In this week’s news, farmers in Burkina Faso take a risk, South Africa appoints a new Minister of Finance, and Burundi’s crisis continues.

A female farmer in her fields. Arwa Aburawa/Al Jazeera

A female farmer in her fields.

  1. Farmers In Burkina Faso Reject Industrial Farming

Farmers in Burkina Faso are taking what they call a “risk worth taking” on agro-ecology.  Although large-scale industrial farming is the most productive form of farming, it can be destructive and the food produced does not always end up in the hands of those who need it the most.

The farmers in Burkina Faso believe that agro-ecology is a solution that will benefit them. It focuses on small-scale, local farms that will provide for a family or community and combat malnutrition. The techniques used not only provide food, they also improve the quality of the farming land without the use of expensive fertilizers by collecting rain water and irrigating the fields. They are are simple, inexpensive, and environmentally friendly.

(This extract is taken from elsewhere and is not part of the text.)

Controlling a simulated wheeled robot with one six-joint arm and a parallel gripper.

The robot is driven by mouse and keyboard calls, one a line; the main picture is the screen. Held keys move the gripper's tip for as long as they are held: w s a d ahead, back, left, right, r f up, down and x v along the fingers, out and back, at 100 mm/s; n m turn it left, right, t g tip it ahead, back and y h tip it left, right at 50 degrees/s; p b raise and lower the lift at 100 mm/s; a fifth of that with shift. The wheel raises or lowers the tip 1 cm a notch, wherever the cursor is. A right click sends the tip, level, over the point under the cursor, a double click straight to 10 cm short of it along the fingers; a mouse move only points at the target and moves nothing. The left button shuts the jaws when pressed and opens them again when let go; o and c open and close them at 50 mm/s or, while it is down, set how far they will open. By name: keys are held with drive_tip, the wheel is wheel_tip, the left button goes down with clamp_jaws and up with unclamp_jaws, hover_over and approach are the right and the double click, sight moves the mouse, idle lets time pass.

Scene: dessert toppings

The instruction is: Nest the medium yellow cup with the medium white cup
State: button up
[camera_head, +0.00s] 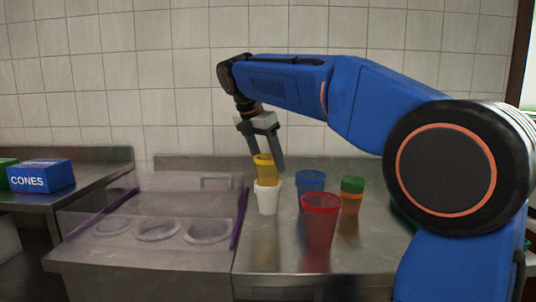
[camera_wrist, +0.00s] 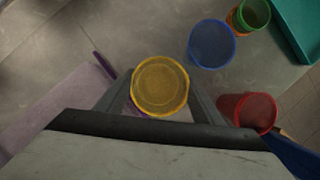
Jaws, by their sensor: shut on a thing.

2. South Africa (Re)-appoints Minister of Finance

President Jacob Zuma of South Africa has re-appointed former Minister of Finance Pravin Gordhan.  He is replacing David van Rooyen, who was minister for only four days, and whose appointment caused the value of the rand to drop dramatically. Gordhan was previously Minister of Finance in South Africa from 2009 – 2014. He was serving as Minister of Cooperative Governance and Traditional Affairs from 2014 until this week.

The President announced that Gordhan and van Rooyen would simply switch their positions in government. The value of the rand immediately went back up when the switch was announced.

3. Violence in Burundi Continues

The U.S. State Department has urged US citizens in Burundi to leave the country following a series of attacks that left 87 people dead this week. Burundi has been in crisis since April, when President Pierre Nkurunziza announced he would seek a third term, leading to widespread protests.

According to the UN, more than 240 people have been killed and 20,000 people have left the country as refugees since the start of the conflict.